__Data extract__.
(begin)

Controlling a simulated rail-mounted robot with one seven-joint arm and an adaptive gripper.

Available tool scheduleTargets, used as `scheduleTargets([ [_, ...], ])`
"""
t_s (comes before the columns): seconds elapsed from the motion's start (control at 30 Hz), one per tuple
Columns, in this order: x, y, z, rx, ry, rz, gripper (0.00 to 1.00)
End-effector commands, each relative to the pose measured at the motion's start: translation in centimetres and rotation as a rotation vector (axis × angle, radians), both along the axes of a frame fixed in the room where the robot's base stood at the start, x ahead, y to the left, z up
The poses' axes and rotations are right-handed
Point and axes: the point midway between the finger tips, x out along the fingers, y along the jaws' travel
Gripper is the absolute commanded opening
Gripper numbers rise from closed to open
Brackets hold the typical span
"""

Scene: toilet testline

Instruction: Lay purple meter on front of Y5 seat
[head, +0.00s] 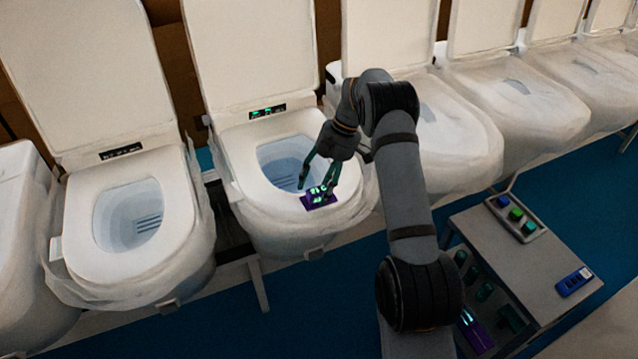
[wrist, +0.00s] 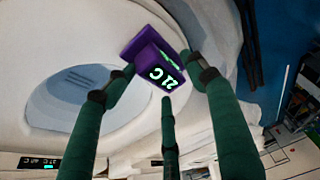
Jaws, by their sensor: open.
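The purple meter (head: 319,198) lies at the front rim of an open toilet seat (head: 240,165), the one with a lit green display. No Y5 label is readable. In the wrist view the meter (wrist: 155,68) shows a lit "21 C" reading and sits by the bowl opening. My gripper (head: 318,184) is open, its green fingers reaching down around the meter. In the wrist view my gripper (wrist: 160,72) has fingertips on either side of the meter and a third finger below it in the picture. I cannot tell whether any fingertip touches it.
A grey cart (head: 490,235) at right holds a tray of coloured blocks (head: 516,213) and a blue meter (head: 573,282). Another purple device (head: 474,330) is on its lower level.

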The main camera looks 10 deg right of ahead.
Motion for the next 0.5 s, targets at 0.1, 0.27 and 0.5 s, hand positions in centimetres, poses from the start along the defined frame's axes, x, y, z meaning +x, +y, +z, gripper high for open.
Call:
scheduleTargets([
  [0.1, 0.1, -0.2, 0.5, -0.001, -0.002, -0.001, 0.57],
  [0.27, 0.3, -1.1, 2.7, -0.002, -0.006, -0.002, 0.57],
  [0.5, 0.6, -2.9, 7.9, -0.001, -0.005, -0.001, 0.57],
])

(end)

__What the exercise asks__. Reproduce each line exactly, please, except for any pictures.

__Full response__.
Controlling a simulated rail-mounted robot with one seven-joint arm and an adaptive gripper.

Available tool scheduleTargets, used as `scheduleTargets([ [_, ...], ])`
"""
t_s (comes before the columns): seconds elapsed from the motion's start (control at 30 Hz), one per tuple
Columns, in this order: x, y, z, rx, ry, rz, gripper (0.00 to 1.00)
End-effector commands, each relative to the pose measured at the motion's start: translation in centimetres and rotation as a rotation vector (axis × angle, radians), both along the axes of a frame fixed in the room where the robot's base stood at the start, x ahead, y to the left, z up
The poses' axes and rotations are right-handed
Point and axes: the point midway between the finger tips, x out along the fingers, y along the jaws' travel
Gripper is the absolute commanded opening
Gripper numbers rise from closed to open
Brackets hold the typical span
"""

Scene: toilet testline

Instruction: Lay purple meter on front of Y5 seat
[head, +0.00s] 
[wrist, +0.00s] 
Jaws, by their sensor: open.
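The purple meter (head: 319,198) lies at the front rim of an open toilet seat (head: 240,165), the one with a lit green display. No Y5 label is readable. In the wrist view the meter (wrist: 155,68) shows a lit "21 C" reading and sits by the bowl opening. My gripper (head: 318,184) is open, its green fingers reaching down around the meter. In the wrist view my gripper (wrist: 160,72) has fingertips on either side of the meter and a third finger below it in the picture. I cannot tell whether any fingertip touches it.
A grey cart (head: 490,235) at right holds a tray of coloured blocks (head: 516,213) and a blue meter (head: 573,282). Another purple device (head: 474,330) is on its lower level.

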The main camera looks 10 deg right of ahead.
Motion for the next 0.5 s, targets at 0.1, 0.27 and 0.5 s, hand positions in centimetres, poses from the start along the defined frame's axes, x, y, z meaning +x, +y, +z, gripper high for open.
Call:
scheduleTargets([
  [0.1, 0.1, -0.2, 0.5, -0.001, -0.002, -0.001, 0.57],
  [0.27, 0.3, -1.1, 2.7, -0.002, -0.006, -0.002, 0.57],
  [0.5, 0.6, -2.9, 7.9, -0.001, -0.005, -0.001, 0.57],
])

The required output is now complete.